→ **WHAT THE EXERCISE ASKS**: Return the first line, the line containing "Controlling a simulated", and every line between them, exactly as they stand.

→ **SOURCE EXCERPT**:
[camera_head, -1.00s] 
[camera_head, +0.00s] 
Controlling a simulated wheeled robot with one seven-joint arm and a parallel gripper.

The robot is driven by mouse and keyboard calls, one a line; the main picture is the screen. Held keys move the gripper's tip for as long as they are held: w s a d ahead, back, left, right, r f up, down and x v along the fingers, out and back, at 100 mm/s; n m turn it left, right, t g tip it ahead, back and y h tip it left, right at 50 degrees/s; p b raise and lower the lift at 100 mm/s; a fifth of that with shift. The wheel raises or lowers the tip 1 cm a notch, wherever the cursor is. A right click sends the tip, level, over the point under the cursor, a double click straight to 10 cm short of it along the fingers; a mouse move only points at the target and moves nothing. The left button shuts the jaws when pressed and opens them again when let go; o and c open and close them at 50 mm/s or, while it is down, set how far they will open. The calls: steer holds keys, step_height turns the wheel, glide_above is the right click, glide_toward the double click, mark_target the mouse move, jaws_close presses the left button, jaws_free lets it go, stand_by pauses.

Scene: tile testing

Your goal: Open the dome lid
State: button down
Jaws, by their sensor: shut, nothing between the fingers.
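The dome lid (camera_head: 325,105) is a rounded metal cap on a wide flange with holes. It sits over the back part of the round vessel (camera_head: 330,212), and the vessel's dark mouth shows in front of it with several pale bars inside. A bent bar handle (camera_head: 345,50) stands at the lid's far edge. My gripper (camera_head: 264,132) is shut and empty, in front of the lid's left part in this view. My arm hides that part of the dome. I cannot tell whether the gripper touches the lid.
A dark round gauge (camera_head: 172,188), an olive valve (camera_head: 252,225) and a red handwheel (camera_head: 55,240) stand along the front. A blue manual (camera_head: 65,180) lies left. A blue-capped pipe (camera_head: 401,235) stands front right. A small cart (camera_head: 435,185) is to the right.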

→ **WRITTEN ANSWER**:
[camera_head, -1.00s] 
[camera_head, +0.00s] 
Controlling a simulated wheeled robot with one seven-joint arm and a parallel gripper.

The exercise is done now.